Our most able state’s attorney has confessed error herein. These bills show that after the close of the state’s case, the county attorney, the defendant and his attorney, all agreed and so announced to the court that the jury impaneled and trying this cause might separate and go to their homes unattended by any officer and spend the night in their respective homes. The jury did so separate and return the following morning and continue with the trial of the cause. The bills were qualified by the court to show that no objection was made, nor exception taken during the trial of the case with reference to the separation, and he attached to the bill a letter which reads, in part, as follows:
“BOND & CROFTS “Attorneys and Counselors “301 E. Moore — Telephone 1101 “Terrell, Texas “9-22-50
“Judge A. A. Dawson,
“Canton, Texas.
“Dear Judge:
“Jack Bond has just returned from Kaufman in the James Wells case, stating that you took the Bill of Exception home with you in order to qualify it as to what occurred in the separation of the jury.....
“You will permit me to make suggestion that that bill should be qualified as follows:
“ ‘The above and foregoing Bill of Exception is true and correct as to what occurred as therein recited, but I hereby qualify and explain said bill of exception as follows: “The attorneys for the State and the attorneys for the defendant in open court as well as the defendant himself agree that the jury could separate, go to their homes unattended by any officer, with instructions from the court to return the next morning and resume the trial of the case.” ’

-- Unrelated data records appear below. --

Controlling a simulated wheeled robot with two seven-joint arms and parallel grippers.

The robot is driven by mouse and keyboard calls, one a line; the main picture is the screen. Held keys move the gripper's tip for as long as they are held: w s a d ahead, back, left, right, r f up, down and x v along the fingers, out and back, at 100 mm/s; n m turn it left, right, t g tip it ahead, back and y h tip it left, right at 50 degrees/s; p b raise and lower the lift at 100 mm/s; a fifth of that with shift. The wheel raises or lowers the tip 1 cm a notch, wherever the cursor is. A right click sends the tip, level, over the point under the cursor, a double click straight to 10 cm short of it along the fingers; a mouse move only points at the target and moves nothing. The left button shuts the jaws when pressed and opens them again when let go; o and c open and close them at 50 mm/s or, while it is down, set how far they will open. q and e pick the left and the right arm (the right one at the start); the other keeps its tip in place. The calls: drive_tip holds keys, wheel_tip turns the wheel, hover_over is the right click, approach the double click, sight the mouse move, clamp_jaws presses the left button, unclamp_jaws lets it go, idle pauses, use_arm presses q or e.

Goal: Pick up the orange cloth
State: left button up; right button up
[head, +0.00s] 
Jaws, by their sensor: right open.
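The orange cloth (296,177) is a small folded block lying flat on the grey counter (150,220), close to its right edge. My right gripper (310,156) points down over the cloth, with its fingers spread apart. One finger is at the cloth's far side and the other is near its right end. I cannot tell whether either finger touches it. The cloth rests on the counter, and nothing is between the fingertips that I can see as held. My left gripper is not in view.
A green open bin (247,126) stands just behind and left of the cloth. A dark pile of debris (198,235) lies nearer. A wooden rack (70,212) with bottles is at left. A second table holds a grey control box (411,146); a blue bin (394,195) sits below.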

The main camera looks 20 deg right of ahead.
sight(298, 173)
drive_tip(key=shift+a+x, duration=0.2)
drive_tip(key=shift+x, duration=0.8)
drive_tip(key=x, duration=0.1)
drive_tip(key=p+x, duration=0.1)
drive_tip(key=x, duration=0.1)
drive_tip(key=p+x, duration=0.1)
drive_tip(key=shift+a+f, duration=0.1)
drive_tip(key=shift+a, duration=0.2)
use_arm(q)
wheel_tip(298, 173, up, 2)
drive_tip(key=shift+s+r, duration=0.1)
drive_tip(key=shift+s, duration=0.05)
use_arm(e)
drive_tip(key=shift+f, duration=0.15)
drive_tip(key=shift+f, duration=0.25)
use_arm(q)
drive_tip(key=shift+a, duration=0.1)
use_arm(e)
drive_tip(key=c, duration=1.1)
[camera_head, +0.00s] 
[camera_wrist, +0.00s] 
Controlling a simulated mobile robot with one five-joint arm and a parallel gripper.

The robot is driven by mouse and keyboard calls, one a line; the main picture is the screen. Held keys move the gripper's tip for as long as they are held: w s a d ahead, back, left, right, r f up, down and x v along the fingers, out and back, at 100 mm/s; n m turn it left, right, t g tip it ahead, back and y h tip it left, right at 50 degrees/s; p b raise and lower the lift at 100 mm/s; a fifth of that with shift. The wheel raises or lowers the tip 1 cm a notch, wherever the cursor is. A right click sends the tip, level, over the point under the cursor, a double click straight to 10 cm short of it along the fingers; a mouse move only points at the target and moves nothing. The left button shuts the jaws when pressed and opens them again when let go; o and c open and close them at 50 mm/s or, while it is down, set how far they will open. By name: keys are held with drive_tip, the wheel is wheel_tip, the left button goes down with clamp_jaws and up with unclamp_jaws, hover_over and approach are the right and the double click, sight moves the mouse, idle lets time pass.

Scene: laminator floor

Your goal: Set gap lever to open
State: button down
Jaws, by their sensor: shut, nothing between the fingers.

“There is no question about the agreement that was made, but
*594 there was no agreement that no exceptions would be urged to what happened.
“Very respectfully,
“(Signed) Thos. R. Bond “BOND & CROFTS”
This is not a case of an inadvertent momentary separation, but one that lasted the entire night.
Art. 668, C.C.P., provides: “After the jury has been sworn and impaneled to try any felony case, they shall not be permitted to separate until they have returned a verdict, unless by permission of the court, with the consent of the attorney representing the State and the defendant, and in charge of an officer.”
In McCampbell v. State, 37 Tex. Crim. Rep. 607, 40 S.W. 496, we find the following expression: “We hold in this case that the statute provides the modus operandi for an agreement to a separation, and prescribes the method to be pursued in such separation; that is, what shall be done. The provision requiring the juror to be attended by an officer is as imperative as that provision which prohibits the separation of the jury without consent. There can be a consent, but this consent can only be to the separation. There can be no consent to a separation without the juror being attended by an officer.”
This seems to have been the holding of this court in cases involving overnight separations through the years, Osborne v. State, 136 Tex. Cr. Rep. 125, 124 S.W. 2d 366, and Texas Digest, Criminal Law, key 854(3), and is probably the reason for the presentment to the present legislature of a measure to authorize jury separation.
For the error in permitting the jury to go home for the night, the judgment is reversed and the cause remanded.